مرکز منطقه ای اطلاع رساني علوم و فناوري - Multivariate strategies for classification based on NIR-spectra

Abstract :

The goal of the presented study is two-fold. First, we want to emphasize the power of Near Infrared Reflectance (NIR) spectroscopy for discrimination between mayonnaise samples containing different vegetable oils. Secondly, we want to use our data to compare the performances of different classification procedures. The NIR spectra with 351 variables correspond to equally spaced wavelengths in the 1100–2500 nm area. Feature extraction both by automatic wavelength-selection and by projection onto principal components (PCs) is discussed. The discriminant methods considered are linear discriminant analysis (LDA), quadratic discriminant analysis (QDA) and regression with categorical {0,1}-responses. A dataset containing 162 spectra of mayonnaise samples based on six different vegetable oils is analyzed. By LDA with authentic cross-validation (PC-models re-estimated for each cross-validation segment), only one sample was misclassified. Classification by allocating a sample according to the largest fitted value of a linear regression (Discriminant-Partial least squares (DPLS) or Discriminant-Principal components regression (DPCR)) is demonstrated sub-optimal compared to LDA of the corresponding PLS- or PCR-scores. QDA significantly outperforms LDA for projections of the data onto subspaces of moderate size (scores of 7–9 PCs). Two automatic variable-selection procedures choose 16 and 26 wavelengths (variables), respectively from the spectra. Based on the selected wavelengths, LDA gives considerably better classification than the regression approach.
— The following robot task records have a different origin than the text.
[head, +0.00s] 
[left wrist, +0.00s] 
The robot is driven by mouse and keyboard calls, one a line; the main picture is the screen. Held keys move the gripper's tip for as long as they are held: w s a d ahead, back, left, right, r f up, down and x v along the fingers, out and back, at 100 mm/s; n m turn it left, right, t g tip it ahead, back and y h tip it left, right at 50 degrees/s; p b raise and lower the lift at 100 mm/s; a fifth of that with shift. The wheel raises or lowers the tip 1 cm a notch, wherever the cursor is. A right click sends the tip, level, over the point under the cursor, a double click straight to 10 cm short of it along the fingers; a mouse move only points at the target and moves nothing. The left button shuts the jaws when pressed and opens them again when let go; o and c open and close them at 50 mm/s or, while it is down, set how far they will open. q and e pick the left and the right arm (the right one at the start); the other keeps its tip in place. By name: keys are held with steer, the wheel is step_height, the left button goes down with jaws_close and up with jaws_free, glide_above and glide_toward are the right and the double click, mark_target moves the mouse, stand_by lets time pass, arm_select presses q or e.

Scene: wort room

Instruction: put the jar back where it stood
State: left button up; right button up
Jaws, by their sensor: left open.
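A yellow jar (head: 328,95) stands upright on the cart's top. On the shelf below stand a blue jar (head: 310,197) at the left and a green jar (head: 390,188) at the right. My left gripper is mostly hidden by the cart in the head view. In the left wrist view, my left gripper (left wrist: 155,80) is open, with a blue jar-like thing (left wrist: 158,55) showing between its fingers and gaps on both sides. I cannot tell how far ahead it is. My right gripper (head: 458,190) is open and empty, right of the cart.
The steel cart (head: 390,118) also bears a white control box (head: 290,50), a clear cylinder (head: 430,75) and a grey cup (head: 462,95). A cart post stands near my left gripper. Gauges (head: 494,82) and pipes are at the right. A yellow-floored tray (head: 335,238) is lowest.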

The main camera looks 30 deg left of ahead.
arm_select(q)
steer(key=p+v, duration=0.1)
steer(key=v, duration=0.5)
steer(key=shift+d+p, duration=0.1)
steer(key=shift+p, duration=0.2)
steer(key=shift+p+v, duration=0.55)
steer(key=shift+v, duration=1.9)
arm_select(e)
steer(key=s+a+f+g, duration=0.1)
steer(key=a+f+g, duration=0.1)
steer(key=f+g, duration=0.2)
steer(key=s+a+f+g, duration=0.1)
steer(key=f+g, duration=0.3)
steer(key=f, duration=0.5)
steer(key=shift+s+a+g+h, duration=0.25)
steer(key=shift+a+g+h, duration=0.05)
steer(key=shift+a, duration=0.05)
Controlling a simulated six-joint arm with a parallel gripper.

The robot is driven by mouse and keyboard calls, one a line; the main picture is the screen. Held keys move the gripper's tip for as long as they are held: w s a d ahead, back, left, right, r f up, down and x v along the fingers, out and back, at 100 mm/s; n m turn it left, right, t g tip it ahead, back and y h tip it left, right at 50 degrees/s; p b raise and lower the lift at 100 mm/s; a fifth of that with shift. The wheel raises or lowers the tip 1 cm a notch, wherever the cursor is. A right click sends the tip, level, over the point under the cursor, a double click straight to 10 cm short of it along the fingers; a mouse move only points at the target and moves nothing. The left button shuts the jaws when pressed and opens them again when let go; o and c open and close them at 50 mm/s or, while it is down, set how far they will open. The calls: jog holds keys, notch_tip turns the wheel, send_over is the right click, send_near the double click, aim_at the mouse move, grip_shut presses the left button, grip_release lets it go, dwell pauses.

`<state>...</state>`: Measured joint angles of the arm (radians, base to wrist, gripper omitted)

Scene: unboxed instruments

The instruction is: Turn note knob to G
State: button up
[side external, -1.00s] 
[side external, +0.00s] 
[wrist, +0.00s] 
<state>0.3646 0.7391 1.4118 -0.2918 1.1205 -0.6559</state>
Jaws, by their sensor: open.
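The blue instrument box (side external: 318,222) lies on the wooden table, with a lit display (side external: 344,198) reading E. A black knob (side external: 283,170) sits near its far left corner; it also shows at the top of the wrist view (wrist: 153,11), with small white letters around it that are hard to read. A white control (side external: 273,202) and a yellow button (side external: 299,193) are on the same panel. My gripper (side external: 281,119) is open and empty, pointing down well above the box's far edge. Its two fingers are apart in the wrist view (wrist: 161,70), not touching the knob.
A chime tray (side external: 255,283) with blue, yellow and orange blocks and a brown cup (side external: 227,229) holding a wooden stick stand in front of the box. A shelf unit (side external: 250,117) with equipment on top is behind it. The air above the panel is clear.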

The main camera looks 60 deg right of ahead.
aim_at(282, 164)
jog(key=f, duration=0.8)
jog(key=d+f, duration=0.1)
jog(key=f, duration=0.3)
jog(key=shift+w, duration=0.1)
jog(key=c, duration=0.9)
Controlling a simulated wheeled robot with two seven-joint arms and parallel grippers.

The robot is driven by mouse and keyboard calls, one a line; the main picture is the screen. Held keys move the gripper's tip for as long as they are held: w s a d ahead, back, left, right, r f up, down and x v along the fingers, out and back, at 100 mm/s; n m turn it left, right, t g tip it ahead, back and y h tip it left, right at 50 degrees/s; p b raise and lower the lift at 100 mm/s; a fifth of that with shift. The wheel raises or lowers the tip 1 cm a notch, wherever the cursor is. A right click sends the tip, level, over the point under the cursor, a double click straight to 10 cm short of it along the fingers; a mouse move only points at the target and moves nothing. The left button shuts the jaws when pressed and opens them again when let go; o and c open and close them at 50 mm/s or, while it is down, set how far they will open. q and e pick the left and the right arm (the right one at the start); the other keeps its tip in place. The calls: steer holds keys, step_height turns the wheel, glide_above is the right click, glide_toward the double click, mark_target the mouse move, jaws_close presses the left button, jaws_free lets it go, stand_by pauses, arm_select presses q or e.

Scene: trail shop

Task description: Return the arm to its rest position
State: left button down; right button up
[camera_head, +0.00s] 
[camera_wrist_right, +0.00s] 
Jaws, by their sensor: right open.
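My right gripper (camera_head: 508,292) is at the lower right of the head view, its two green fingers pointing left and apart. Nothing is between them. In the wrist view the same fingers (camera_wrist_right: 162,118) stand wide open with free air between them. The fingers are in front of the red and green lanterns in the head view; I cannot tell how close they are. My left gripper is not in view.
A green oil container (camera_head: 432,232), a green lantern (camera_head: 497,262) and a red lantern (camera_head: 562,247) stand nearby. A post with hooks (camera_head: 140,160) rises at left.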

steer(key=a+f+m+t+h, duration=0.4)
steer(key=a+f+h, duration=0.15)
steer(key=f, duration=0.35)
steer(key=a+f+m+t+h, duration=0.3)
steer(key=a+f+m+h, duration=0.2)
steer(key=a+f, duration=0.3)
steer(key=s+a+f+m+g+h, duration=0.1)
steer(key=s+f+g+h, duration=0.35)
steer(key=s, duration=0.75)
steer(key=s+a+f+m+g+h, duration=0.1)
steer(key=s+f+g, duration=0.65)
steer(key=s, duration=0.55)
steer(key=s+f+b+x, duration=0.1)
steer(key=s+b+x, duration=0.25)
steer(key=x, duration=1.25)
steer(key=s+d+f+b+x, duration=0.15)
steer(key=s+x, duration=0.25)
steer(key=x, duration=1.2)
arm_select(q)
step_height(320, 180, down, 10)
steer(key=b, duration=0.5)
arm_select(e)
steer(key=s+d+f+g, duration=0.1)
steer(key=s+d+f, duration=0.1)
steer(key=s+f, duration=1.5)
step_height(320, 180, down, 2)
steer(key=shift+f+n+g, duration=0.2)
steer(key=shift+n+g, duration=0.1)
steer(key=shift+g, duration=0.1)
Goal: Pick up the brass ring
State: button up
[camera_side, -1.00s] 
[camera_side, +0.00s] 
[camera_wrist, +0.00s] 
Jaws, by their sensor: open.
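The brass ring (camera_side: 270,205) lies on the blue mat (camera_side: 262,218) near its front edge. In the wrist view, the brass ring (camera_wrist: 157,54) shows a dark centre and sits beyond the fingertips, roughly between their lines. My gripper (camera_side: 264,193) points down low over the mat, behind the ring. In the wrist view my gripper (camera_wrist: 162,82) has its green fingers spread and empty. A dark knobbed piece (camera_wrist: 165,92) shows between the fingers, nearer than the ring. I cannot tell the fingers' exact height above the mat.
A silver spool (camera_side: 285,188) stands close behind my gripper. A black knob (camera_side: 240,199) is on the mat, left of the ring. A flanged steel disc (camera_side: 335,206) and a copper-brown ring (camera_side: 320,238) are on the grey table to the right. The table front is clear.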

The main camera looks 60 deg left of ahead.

By reporting the performances of several feature extraction techniques in tandem with three of the most common classification methods, we hope that the reader will notice two relevant aspects: (1) By using the DPLS and DPCR (classification by `dummyʹ regressions) one is exposed to a significant risk of obtaining sub-optimal classification results; (2) The automatic wavelength selections may give valuable information about what is actually causing a successful discrimination. Such knowledge can, for instance, be used to select the most suited filters for online applications of NIR. Besides, from demonstrating different classification strategies, our study clearly shows that classification methods with NIR spectra can be used to discriminate between mayonnaise samples of different oil types and fatty acid composition.